Problem requirements: Search the entries below. Return every line that has "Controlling" in it.
┌─ Data shown
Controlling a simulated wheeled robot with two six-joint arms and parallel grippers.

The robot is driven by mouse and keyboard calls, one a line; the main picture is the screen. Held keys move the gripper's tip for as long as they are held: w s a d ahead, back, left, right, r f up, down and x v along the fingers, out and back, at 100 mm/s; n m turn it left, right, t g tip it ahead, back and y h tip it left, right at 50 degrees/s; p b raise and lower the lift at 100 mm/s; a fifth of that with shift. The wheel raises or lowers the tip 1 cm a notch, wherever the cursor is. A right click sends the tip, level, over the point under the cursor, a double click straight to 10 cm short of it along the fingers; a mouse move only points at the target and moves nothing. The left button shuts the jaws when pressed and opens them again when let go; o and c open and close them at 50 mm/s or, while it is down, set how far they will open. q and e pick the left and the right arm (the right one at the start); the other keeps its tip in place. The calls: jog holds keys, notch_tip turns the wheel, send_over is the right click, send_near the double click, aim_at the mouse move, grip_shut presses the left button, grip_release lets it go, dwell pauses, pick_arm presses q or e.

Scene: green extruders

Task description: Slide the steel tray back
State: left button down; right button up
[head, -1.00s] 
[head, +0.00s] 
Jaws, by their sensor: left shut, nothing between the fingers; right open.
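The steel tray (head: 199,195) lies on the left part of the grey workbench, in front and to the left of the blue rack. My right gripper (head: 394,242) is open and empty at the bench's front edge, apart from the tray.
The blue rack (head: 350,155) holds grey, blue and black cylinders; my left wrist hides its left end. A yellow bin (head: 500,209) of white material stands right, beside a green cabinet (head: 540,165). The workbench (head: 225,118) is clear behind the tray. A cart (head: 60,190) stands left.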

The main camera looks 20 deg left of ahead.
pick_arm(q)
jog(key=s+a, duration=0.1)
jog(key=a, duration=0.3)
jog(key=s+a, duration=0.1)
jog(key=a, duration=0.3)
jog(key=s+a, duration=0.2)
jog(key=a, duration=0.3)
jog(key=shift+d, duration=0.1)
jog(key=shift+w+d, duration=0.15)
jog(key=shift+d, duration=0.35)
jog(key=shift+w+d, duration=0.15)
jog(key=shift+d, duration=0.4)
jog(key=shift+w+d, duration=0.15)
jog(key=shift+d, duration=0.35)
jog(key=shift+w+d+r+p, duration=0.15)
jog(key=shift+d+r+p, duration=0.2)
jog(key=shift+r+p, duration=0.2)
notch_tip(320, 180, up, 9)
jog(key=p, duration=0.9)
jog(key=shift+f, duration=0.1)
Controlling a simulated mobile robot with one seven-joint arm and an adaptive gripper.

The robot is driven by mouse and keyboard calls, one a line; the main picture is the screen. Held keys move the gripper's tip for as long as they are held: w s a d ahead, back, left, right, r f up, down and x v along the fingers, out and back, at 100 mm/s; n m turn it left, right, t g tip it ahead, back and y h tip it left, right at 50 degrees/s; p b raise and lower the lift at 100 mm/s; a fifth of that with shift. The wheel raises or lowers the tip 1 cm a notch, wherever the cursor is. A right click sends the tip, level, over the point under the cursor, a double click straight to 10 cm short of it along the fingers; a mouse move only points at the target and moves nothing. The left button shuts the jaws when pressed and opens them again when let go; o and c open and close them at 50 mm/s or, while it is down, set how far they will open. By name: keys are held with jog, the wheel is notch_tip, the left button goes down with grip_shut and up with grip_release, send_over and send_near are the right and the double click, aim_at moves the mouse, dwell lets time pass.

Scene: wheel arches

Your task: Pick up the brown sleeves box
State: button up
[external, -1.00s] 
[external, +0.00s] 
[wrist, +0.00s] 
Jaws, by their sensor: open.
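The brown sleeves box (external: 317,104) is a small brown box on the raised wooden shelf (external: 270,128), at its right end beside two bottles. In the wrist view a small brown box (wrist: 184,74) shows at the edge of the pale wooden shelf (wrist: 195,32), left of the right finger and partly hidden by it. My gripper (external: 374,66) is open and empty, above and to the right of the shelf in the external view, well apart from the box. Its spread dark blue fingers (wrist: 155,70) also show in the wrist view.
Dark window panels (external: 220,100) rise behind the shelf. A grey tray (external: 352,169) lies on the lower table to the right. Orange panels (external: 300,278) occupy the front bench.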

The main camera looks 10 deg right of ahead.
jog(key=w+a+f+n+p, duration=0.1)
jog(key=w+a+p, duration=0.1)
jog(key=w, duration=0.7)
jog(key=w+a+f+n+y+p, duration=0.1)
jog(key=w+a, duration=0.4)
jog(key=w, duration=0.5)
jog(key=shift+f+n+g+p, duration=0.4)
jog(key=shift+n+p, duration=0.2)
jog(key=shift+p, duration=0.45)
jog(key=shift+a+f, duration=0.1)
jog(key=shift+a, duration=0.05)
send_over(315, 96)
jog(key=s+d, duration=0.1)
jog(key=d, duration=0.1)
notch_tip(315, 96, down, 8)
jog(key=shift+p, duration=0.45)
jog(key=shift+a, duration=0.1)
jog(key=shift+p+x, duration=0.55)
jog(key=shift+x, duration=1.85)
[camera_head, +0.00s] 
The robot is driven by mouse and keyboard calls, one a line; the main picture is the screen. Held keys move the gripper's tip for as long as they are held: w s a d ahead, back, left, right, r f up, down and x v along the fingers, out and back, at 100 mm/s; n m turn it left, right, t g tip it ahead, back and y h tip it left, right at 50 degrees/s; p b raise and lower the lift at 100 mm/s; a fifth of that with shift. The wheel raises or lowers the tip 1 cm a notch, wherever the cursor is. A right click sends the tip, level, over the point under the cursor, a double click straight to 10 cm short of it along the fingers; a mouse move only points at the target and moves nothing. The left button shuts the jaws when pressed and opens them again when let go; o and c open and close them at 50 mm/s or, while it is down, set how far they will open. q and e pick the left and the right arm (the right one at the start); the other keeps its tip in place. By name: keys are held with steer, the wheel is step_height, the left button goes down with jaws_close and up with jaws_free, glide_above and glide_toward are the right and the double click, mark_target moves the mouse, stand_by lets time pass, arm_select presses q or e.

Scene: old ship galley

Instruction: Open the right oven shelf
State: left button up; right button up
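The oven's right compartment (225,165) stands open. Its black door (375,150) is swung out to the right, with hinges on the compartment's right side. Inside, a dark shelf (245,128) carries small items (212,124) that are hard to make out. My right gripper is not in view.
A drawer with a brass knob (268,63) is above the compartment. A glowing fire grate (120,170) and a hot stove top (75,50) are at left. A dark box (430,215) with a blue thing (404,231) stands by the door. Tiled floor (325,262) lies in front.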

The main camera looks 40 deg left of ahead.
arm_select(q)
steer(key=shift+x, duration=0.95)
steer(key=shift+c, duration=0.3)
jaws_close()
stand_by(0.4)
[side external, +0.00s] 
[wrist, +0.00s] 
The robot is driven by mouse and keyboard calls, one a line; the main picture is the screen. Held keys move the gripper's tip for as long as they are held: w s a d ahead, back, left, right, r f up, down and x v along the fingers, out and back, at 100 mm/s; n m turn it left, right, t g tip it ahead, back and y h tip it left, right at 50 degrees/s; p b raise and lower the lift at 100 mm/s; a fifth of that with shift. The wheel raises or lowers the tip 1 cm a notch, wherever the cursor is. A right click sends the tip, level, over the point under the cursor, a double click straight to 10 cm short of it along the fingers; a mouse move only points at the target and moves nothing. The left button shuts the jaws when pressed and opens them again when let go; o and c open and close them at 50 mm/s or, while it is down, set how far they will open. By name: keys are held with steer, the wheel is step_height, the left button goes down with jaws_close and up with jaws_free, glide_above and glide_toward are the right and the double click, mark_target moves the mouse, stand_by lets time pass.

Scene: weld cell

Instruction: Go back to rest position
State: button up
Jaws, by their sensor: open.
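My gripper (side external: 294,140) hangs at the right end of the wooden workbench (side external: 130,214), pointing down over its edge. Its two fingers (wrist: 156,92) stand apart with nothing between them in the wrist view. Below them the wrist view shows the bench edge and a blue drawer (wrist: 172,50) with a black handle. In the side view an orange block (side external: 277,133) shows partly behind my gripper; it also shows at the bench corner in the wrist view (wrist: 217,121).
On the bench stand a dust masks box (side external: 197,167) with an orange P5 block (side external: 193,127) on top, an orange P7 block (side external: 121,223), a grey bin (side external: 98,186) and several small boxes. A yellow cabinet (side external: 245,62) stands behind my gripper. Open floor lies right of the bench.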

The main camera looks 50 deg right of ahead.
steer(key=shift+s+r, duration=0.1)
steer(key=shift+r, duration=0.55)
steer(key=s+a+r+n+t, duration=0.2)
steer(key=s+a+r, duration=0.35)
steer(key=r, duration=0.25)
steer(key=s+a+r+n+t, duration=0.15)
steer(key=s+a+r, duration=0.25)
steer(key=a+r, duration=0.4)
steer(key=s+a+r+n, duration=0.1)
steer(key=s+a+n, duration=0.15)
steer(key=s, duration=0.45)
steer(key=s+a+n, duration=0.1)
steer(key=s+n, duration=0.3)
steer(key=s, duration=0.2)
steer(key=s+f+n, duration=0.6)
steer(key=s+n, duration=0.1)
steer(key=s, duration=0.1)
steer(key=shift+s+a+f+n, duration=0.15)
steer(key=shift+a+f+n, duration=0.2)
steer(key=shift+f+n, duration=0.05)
└─
Worked solution:
Controlling a simulated wheeled robot with two six-joint arms and parallel grippers.
Controlling a simulated mobile robot with one seven-joint arm and an adaptive gripper.

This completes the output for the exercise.